[Record excerpts]:
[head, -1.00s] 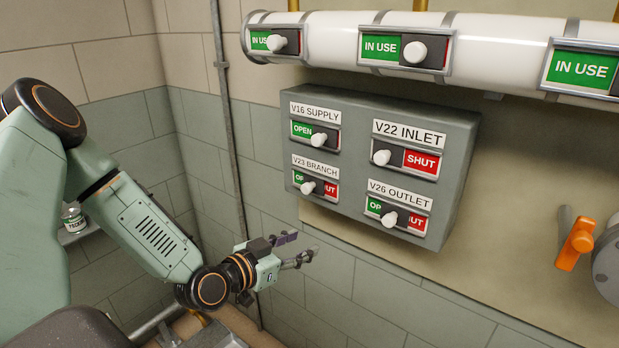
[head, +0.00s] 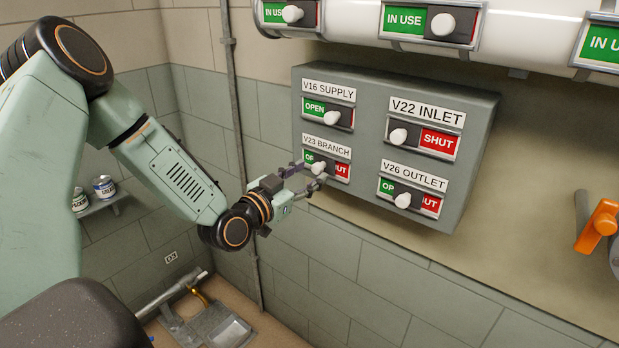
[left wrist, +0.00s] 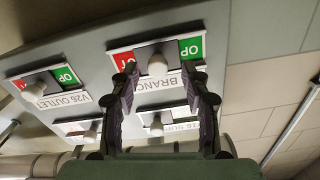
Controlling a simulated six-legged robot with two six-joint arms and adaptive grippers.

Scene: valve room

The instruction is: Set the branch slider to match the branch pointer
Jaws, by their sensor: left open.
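The branch slider is a white knob (head: 319,168) on the strip under the V23 BRANCH label (head: 326,147). It stands near mid-travel, with part of the green and part of the red field showing on either side. My left gripper (head: 307,176) is open at this knob. In the left wrist view the knob (left wrist: 157,66) lies between the tips of the open left gripper (left wrist: 159,78), with gaps on both sides. I cannot tell whether a finger touches it. I see no branch pointer. My right gripper is not in view.
The grey box (head: 470,165) also carries the V16 SUPPLY knob (head: 332,118), V22 INLET knob (head: 399,136) and V26 OUTLET knob (head: 402,200). A white pipe (head: 530,35) with IN USE sliders runs above. An orange handle (head: 597,225) is at right. Below the box the wall is clear.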

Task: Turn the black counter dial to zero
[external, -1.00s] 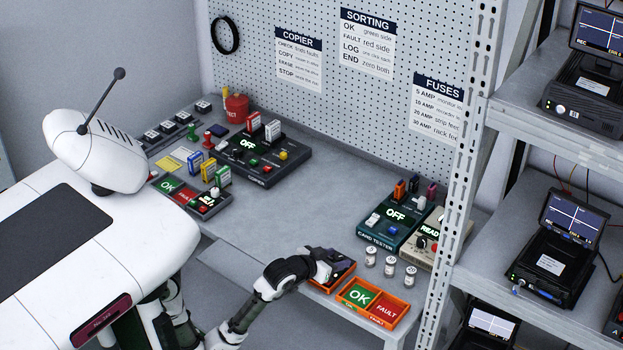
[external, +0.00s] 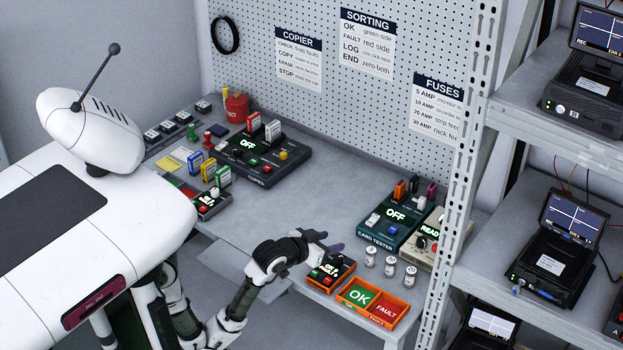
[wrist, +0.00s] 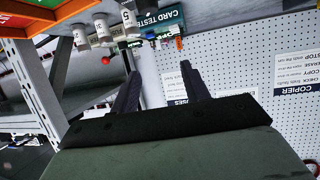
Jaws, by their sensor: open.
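My gripper (external: 334,247) is just above and behind this box, tilted towards the bench back. In the wrist view my gripper (wrist: 160,85) has its two dark fingers apart with nothing between them. Another dark box (external: 210,203) with a lit display and a white knob stands at the left, partly hidden by my body.
The orange OK/FAULT tray (external: 373,301) is right of the counter box. Several vials (external: 390,265) stand behind it, before the card tester (external: 393,222). A metal rack post (external: 460,180) rises at the right. The bench middle (external: 290,205) is clear.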

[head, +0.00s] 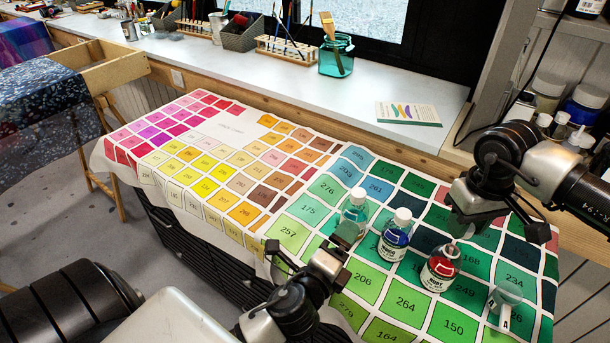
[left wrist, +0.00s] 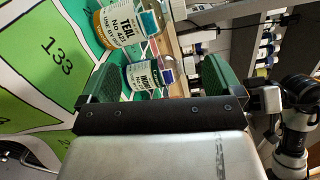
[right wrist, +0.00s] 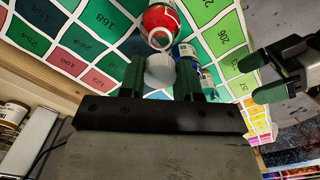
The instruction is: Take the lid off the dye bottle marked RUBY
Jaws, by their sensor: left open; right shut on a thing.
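The RUBY bottle (head: 440,267), with red dye and a white label, stands upright on the numbered colour cloth. In the right wrist view the red bottle (right wrist: 161,22) shows its neck uncapped. My right gripper (right wrist: 160,78) is shut on a white lid (right wrist: 160,68), apart from the bottle's neck. In the head view this gripper (head: 466,222) is just above and right of the RUBY bottle; the lid is mostly hidden there. My left gripper (head: 312,246) is open and empty, left of the bottles. The left wrist view shows its spread fingers (left wrist: 158,78).
A blue bottle (head: 394,236) and a teal bottle (head: 355,208), both white-capped, stand left of RUBY. The cloth's yellow part (head: 200,175) is clear. A sill (head: 290,80) with a brush jar (head: 336,58) runs behind.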

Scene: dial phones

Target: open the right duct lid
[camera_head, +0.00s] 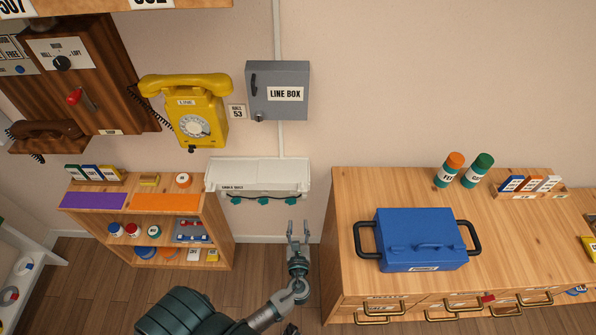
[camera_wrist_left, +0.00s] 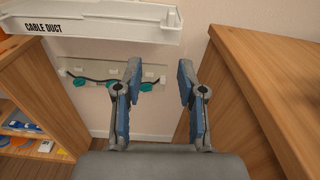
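A white cable duct (camera_head: 258,174) is mounted on the wall between the small shelf and the wooden cabinet. Its lid (camera_wrist_left: 95,20), marked CABLE DUCT, spans the top left of the left wrist view. Below it a backplate with a dark cable and several teal knobs (camera_wrist_left: 145,85) shows. I cannot tell which part is the right lid. My left gripper (camera_head: 298,228) is open and empty, below and in front of the duct's right end. In the left wrist view its fingers (camera_wrist_left: 157,75) stand apart, below the duct's right end. My right gripper does not show.
The small shelf (camera_head: 222,225) stands at left of the duct. The wooden cabinet (camera_head: 345,220), with a blue toolbox (camera_head: 422,245) on top, stands close at right of my left gripper. A grey line box (camera_head: 278,75) and a yellow phone (camera_head: 187,105) hang above.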

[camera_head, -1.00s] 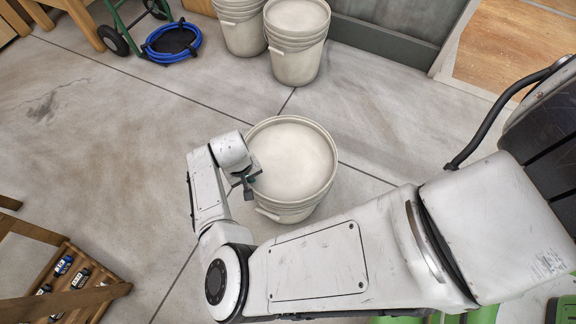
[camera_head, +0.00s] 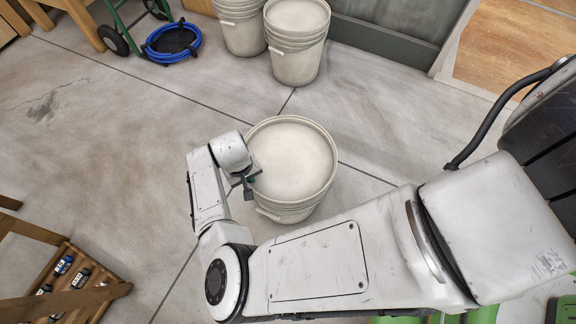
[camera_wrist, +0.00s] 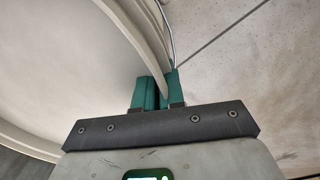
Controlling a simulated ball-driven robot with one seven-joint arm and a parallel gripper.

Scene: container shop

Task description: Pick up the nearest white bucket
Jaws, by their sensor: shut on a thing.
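The nearest white bucket (camera_head: 292,158) stands upright on the concrete floor in the middle of the head view, with a pale flat top. My gripper (camera_head: 246,184) is at the left side of its rim. In the wrist view the green fingers of my gripper (camera_wrist: 156,92) are shut on the rim of the white bucket (camera_wrist: 148,42), one on each side of it. A thin wire handle runs beside the rim in the wrist view.
Two more white bucket stacks stand behind, one at the back (camera_head: 298,50) and one left of it (camera_head: 240,28). A blue hose coil (camera_head: 172,42) lies by a green cart at back left. A wooden rack (camera_head: 75,285) is at lower left. The floor left of the bucket is clear.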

[Aim of the exercise]:
All of the data needs repeating exactly, but the pictures do not.

[Complete output]:
[head, -1.00s] 
[head, +0.00s] 
[left wrist, +0.00s] 
Controlling a simulated six-legged robot with two six-joint arms and adaptive grippers.

Scene: valve room

The instruction is: Set the branch slider to match the branch pointer
Jaws, by their sensor: left open.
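The branch slider is a white knob (head: 319,168) on the strip under the V23 BRANCH label (head: 326,147). It stands near mid-travel, with part of the green and part of the red field showing on either side. My left gripper (head: 307,176) is open at this knob. In the left wrist view the knob (left wrist: 157,66) lies between the tips of the open left gripper (left wrist: 159,78), with gaps on both sides. I cannot tell whether a finger touches it. I see no branch pointer. My right gripper is not in view.
The grey box (head: 470,165) also carries the V16 SUPPLY knob (head: 332,118), V22 INLET knob (head: 399,136) and V26 OUTLET knob (head: 402,200). A white pipe (head: 530,35) with IN USE sliders runs above. An orange handle (head: 597,225) is at right. Below the box the wall is clear.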

Task: Turn the black counter dial to zero
[external, -1.00s] 
[external, +0.00s] 
[wrist, +0.00s] 
Jaws, by their sensor: open.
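My gripper (external: 334,247) is just above and behind this box, tilted towards the bench back. In the wrist view my gripper (wrist: 160,85) has its two dark fingers apart with nothing between them. Another dark box (external: 210,203) with a lit display and a white knob stands at the left, partly hidden by my body.
The orange OK/FAULT tray (external: 373,301) is right of the counter box. Several vials (external: 390,265) stand behind it, before the card tester (external: 393,222). A metal rack post (external: 460,180) rises at the right. The bench middle (external: 290,205) is clear.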

[head, +0.00s] 
[left wrist, +0.00s] 
[right wrist, +0.00s] 
The instruction is: Take the lid off the dye bottle marked RUBY
Jaws, by their sensor: left open; right shut on a thing.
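The RUBY bottle (head: 440,267), with red dye and a white label, stands upright on the numbered colour cloth. In the right wrist view the red bottle (right wrist: 161,22) shows its neck uncapped. My right gripper (right wrist: 160,78) is shut on a white lid (right wrist: 160,68), apart from the bottle's neck. In the head view this gripper (head: 466,222) is just above and right of the RUBY bottle; the lid is mostly hidden there. My left gripper (head: 312,246) is open and empty, left of the bottles. The left wrist view shows its spread fingers (left wrist: 158,78).
A blue bottle (head: 394,236) and a teal bottle (head: 355,208), both white-capped, stand left of RUBY. The cloth's yellow part (head: 200,175) is clear. A sill (head: 290,80) with a brush jar (head: 336,58) runs behind.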

Scene: dial phones

Target: open the right duct lid
[camera_head, +0.00s] 
[camera_wrist_left, +0.00s] 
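A white cable duct (camera_head: 258,174) is mounted on the wall between the small shelf and the wooden cabinet. Its lid (camera_wrist_left: 95,20), marked CABLE DUCT, spans the top left of the left wrist view. Below it a backplate with a dark cable and several teal knobs (camera_wrist_left: 145,85) shows. I cannot tell which part is the right lid. My left gripper (camera_head: 298,228) is open and empty, below and in front of the duct's right end. In the left wrist view its fingers (camera_wrist_left: 157,75) stand apart, below the duct's right end. My right gripper does not show.
The small shelf (camera_head: 222,225) stands at left of the duct. The wooden cabinet (camera_head: 345,220), with a blue toolbox (camera_head: 422,245) on top, stands close at right of my left gripper. A grey line box (camera_head: 278,75) and a yellow phone (camera_head: 187,105) hang above.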

[camera_head, -1.00s] 
[camera_head, +0.00s] 
[camera_wrist, +0.00s] 
Controlling a simulated ball-driven robot with one seven-joint arm and a parallel gripper.

Scene: container shop

Task description: Pick up the nearest white bucket
Jaws, by their sensor: shut on a thing.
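The nearest white bucket (camera_head: 292,158) stands upright on the concrete floor in the middle of the head view, with a pale flat top. My gripper (camera_head: 246,184) is at the left side of its rim. In the wrist view the green fingers of my gripper (camera_wrist: 156,92) are shut on the rim of the white bucket (camera_wrist: 148,42), one on each side of it. A thin wire handle runs beside the rim in the wrist view.
Two more white bucket stacks stand behind, one at the back (camera_head: 298,50) and one left of it (camera_head: 240,28). A blue hose coil (camera_head: 172,42) lies by a green cart at back left. A wooden rack (camera_head: 75,285) is at lower left. The floor left of the bucket is clear.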

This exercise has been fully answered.